===== RECORDS FOR THE EXERCISE

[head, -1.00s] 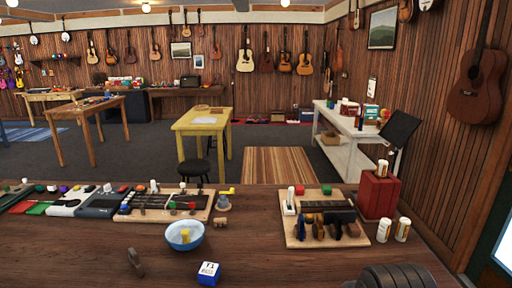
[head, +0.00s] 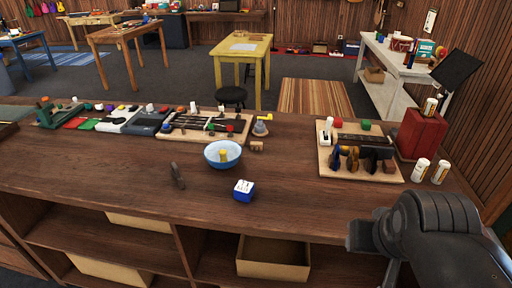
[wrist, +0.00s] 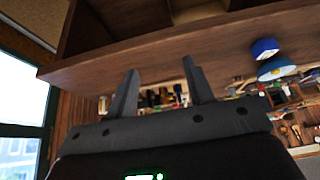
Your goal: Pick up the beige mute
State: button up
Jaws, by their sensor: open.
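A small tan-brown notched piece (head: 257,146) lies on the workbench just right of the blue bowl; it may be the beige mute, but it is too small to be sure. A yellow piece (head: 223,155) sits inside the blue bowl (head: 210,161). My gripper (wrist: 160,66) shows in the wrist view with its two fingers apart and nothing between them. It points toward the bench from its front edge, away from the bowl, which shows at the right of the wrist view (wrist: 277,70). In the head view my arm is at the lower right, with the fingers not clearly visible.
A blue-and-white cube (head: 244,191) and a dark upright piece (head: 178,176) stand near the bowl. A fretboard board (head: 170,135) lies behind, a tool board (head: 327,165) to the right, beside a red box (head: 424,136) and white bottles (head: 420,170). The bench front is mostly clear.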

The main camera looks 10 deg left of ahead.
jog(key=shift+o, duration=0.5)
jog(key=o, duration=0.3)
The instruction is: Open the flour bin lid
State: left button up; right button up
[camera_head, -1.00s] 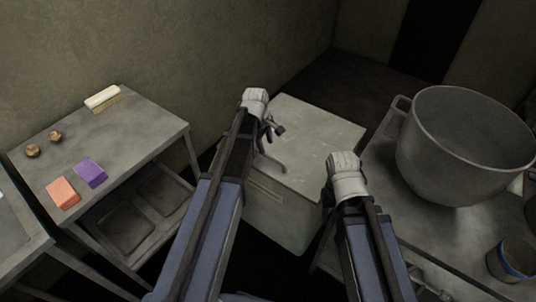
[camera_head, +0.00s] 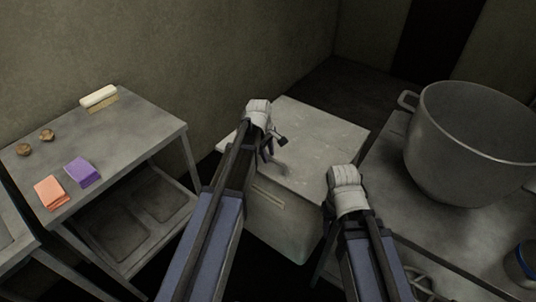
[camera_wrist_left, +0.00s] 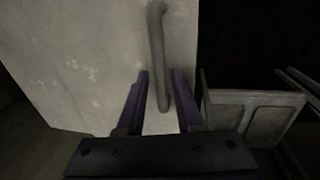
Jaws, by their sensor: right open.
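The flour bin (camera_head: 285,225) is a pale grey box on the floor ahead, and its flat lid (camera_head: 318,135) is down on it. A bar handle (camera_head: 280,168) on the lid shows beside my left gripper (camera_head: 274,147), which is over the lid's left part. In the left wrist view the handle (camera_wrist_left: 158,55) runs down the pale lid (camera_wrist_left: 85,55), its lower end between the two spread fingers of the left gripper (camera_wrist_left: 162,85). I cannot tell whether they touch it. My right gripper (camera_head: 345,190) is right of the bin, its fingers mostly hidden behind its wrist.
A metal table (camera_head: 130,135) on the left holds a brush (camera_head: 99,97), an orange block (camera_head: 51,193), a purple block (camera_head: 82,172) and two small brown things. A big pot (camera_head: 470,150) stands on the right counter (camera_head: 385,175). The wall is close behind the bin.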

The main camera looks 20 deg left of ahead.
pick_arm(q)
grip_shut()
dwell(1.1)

==========
===== RECORDS FOR THE EXERCISE

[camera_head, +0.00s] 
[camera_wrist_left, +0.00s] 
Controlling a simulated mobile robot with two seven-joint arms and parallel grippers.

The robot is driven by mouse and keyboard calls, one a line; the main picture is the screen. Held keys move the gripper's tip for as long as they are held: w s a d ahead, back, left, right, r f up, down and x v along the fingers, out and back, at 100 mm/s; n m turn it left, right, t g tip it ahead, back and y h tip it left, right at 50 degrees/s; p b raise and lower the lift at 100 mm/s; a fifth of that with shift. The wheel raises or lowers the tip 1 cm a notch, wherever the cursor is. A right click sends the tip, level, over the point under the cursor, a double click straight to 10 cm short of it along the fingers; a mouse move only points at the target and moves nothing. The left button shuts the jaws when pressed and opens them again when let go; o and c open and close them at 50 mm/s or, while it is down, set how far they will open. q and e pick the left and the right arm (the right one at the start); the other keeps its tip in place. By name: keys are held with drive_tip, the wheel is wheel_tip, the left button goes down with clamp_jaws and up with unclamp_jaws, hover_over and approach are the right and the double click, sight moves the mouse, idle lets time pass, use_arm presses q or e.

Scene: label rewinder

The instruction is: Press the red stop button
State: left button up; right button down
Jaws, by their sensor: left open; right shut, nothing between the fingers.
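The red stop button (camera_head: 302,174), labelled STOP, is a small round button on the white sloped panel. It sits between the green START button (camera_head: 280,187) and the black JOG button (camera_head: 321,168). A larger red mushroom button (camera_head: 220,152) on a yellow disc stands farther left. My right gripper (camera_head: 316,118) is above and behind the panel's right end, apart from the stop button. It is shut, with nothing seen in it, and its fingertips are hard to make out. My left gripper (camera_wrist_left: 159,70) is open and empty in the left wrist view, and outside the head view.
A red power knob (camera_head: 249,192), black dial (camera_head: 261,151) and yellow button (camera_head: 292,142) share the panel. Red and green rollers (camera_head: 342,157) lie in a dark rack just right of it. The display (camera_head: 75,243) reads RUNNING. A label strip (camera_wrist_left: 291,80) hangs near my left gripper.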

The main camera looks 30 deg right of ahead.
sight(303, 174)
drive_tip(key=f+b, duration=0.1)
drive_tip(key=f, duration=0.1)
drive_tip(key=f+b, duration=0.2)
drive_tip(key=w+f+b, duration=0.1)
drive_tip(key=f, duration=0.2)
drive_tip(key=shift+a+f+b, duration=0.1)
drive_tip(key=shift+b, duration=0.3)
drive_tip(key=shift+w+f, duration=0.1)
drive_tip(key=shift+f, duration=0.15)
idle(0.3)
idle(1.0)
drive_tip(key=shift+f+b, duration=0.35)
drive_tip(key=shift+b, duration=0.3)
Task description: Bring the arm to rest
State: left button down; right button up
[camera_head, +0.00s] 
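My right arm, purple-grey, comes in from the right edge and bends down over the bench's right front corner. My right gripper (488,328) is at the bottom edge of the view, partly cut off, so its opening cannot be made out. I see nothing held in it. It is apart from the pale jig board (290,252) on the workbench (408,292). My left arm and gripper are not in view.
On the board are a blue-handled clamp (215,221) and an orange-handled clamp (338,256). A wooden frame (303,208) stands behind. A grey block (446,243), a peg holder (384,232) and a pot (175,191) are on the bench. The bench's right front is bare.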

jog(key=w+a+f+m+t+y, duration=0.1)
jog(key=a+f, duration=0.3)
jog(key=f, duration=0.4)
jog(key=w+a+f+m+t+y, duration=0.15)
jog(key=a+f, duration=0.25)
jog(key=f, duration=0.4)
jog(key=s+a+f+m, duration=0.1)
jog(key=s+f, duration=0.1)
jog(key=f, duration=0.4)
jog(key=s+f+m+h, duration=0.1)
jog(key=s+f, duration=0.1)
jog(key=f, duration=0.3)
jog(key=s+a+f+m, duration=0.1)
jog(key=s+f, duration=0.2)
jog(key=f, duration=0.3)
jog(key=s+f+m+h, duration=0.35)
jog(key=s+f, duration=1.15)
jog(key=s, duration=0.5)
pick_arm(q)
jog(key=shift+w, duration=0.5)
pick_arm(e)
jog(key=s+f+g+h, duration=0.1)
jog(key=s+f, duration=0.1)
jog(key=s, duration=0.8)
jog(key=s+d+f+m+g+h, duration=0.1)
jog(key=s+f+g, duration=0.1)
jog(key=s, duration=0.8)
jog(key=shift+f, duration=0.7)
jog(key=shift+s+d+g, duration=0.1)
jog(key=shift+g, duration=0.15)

==========

**THE EXERCISE**
From the records above, copy exactly the stretch from the line holding "[head, -1.00s]" through the line holding "State: button up", both ends included, without the pictures.

**OUTPUT FOR THIS TASK**
[head, -1.00s] 
[head, +0.00s] 
[wrist, +0.00s] 
Your goal: Pick up the beige mute
State: button up

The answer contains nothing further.